*Information given*.
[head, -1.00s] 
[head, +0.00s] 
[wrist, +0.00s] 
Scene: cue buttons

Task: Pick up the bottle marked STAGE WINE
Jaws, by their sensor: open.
...
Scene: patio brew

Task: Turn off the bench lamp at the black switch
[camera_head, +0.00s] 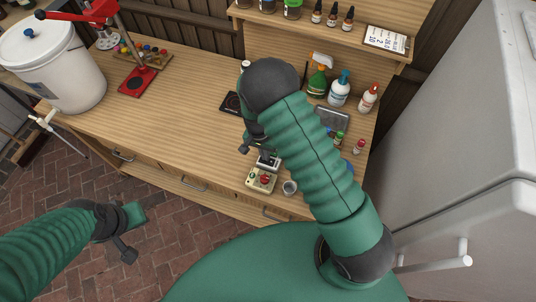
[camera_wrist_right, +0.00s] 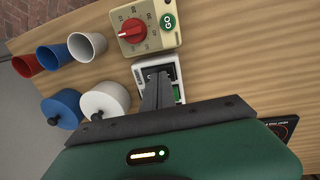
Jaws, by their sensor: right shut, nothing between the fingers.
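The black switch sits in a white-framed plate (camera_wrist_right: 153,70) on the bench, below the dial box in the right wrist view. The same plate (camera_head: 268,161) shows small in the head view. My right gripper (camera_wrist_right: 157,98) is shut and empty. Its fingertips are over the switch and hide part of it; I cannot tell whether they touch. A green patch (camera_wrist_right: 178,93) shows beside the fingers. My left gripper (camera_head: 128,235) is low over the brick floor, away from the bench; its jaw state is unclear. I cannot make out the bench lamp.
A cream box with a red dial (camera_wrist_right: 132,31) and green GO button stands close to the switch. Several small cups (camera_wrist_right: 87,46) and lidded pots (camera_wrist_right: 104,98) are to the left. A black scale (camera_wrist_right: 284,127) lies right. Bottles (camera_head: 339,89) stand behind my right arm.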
---
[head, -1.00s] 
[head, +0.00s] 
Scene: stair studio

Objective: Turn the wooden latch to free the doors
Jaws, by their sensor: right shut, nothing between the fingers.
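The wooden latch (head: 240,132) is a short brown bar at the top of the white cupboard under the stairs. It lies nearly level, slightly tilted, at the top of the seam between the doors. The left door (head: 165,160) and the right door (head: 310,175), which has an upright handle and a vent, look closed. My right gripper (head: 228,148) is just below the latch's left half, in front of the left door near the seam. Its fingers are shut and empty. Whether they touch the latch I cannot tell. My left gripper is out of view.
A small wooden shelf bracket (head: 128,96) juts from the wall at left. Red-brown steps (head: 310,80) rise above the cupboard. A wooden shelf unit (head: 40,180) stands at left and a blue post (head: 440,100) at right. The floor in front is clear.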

*Short exercise*. State how many lines in the records above contain the word "Scene", and give only that number.

*Solution for this exercise*. 3